Once we drive off the ferry from Victoria on to the narrow roads, we become islanders. We joined the locals at the small supermarket, sampling the tasty smoked salmon at their fish counter. We enjoyed tastes of organic produce on sale at the Saturday farmers market. It is a large venue with lots of local produce and handicrafts and a place to islanders to gather and catch up on Island happenings. Goat cheese of many flavors is for sale , even available with truffle flavor. Cow’s cheese from the local herds is also produced on the island. There are wineries and brewers on the island.

In fact about the only commodity that needs to be ferried in is gasoline.
Salt Spring Island

The Caesar cocktail is an import. First mixed in Calgary, 600 miles east, in Canada’s cattle country, this "meal in a glass", vodka mixed into Clamato Juice, with three speared pimento olives, resting on the rim that’s coated with celery salt, a dash or two of hot sauce and a peporoncinne afloat, the drink has become a tradition in BC and a local favorite.

It goes perfectly with shell fish or Salmon or even a Caesar salad. Local wines are also great, with three wineries on Salt Spring. There are a dozen or so restaurants in the village of Ganges and even fancy full service resort spa hotels on the island.

In every conversation with locals, we were welcomed and listening to them, I often laughed silently to myself, as I was reminded of the lady at the airport tourist booth, who answered my question, "oh we never say eh here…". Then she explained that only those from over the mountains in Saskatchewan or Manitoba are prone to that speech habit. Well, we found that many of the locals do say "eh", at the end of sentences and it is a charming habit and one that for a while you find yourself listening for when you return home.

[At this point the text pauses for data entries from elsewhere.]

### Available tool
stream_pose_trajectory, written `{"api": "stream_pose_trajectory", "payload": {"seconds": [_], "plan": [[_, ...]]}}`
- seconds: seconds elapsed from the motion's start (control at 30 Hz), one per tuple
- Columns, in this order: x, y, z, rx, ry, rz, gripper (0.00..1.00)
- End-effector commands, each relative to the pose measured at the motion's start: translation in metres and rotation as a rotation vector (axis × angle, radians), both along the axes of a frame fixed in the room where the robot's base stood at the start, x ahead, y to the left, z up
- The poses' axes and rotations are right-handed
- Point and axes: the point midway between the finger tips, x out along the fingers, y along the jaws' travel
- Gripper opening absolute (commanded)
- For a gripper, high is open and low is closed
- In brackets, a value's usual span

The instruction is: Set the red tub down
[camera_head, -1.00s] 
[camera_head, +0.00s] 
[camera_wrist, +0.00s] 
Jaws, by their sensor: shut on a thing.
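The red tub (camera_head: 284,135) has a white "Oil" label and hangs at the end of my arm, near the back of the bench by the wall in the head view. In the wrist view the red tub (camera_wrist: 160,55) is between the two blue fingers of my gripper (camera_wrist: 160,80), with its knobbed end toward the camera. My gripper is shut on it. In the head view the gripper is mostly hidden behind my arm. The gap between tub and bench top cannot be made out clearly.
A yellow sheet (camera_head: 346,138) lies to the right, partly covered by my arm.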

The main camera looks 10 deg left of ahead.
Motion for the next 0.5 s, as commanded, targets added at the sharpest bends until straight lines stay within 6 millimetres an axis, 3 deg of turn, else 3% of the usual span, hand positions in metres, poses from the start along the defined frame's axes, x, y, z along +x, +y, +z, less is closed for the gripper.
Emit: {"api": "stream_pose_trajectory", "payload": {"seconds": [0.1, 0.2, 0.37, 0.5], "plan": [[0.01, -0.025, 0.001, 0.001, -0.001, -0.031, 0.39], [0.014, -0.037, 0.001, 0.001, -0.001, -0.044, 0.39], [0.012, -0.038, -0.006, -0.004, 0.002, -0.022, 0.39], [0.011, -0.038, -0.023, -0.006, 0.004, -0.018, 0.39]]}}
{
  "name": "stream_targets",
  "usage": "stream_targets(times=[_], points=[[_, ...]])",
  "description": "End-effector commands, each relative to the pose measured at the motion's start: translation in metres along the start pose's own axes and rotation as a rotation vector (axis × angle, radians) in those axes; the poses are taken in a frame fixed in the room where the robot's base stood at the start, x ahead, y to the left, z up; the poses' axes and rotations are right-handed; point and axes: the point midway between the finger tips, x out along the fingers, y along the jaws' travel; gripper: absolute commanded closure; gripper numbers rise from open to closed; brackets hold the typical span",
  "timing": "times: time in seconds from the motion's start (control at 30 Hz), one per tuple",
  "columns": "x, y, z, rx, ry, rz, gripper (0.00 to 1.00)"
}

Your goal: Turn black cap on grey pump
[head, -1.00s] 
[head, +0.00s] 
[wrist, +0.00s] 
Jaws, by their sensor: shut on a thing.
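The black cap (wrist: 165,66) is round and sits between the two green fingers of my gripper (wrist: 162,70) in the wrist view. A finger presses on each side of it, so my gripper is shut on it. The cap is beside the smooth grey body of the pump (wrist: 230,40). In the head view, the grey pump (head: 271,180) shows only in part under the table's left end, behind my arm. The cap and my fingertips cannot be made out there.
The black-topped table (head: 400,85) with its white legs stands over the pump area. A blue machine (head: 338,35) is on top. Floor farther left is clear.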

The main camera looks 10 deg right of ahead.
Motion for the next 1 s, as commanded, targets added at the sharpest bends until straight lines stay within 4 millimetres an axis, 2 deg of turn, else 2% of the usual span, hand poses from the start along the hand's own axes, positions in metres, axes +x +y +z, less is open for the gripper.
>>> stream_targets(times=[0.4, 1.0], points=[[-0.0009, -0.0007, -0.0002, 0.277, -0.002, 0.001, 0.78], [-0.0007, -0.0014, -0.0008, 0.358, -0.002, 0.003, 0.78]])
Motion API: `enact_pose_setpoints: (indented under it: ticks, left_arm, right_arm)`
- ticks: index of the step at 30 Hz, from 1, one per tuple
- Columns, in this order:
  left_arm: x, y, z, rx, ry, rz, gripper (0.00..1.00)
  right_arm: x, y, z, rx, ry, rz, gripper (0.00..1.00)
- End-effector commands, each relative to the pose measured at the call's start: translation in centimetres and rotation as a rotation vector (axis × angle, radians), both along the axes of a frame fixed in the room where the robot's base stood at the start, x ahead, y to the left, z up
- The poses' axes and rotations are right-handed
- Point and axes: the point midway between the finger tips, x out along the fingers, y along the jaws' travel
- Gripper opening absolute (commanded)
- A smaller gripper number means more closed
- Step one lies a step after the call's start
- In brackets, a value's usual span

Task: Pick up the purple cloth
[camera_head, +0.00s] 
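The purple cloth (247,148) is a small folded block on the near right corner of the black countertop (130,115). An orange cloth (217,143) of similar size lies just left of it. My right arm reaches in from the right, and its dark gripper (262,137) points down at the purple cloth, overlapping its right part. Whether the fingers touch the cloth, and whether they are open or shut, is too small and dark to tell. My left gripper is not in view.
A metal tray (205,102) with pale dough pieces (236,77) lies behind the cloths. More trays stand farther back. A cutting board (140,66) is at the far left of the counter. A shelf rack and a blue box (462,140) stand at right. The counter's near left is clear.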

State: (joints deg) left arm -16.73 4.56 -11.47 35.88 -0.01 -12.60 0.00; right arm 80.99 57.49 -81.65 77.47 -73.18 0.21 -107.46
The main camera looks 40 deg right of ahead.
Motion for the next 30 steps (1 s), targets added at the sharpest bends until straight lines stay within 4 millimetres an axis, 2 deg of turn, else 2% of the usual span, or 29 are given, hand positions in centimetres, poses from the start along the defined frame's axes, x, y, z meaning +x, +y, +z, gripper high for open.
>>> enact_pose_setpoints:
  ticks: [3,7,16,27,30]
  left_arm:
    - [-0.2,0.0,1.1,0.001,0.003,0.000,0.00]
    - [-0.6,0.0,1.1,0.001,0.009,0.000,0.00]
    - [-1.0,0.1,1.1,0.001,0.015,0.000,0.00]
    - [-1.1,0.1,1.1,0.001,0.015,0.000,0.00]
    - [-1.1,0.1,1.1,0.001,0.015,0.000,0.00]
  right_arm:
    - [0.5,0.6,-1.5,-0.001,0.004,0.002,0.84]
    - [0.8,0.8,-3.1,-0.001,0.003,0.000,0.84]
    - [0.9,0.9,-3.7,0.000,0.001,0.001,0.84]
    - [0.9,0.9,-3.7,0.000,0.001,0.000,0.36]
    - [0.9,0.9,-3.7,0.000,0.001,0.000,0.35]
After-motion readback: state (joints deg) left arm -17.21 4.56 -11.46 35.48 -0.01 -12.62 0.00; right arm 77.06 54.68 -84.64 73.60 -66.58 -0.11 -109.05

Our own digs were at the Harbour House, a view room with a large porch overlooking the harbor and the "best sunrise in Canada" as the desk people told us. What they said was true. We also dined in the Harbour House restaurant and enjoyed their chowder of local fish and sampled their Caesar salad and home baked bread. The hotel has its own organic farm on the property and the produce is served in the restaurant. The sky was beautiful, the rooms were comfortable and service was attentive in both restaurant and Hotel.

We took another meal at Moby’s on the harbor side of the street, taking in the harbor view and enjoying succulent local mussels in a broth that was full of fresh flavor. Moby’s and the Harbor House both offer entertainment after dark and there are more places to eat and drink within walking distance. Ganges village has a couple of banks, and bakeries, coffee shops, book stores, and art galleries. Perfect for the visitor, it is the main destination for residents.

And in BC, park the car if partying. Walking or taking a cab is a great idea if you have more than one drink. There is "zero tolerance" in BC and impairment is measured at half the level of California’s laws. Another note on parking, look for the brambles near the side of the road wherever you park, they usually come with the local sweet small Marion berries, a delicate sweet treat if you are lucky and the small cute loud chirping birds haven’t beat you to them. There are many events on the Island and the weekend we visited was that of the Fall Fair, and what an event it was, with livestock and farm products on display, all competing for ribbons, and several giant pumpkins were there for judging, art, handicraft, and all the other things that you would find at a county fair were abundant. Along with those, a beer and cider garden, foods and entertainment. Local bands appeared and there were drawings for prizes.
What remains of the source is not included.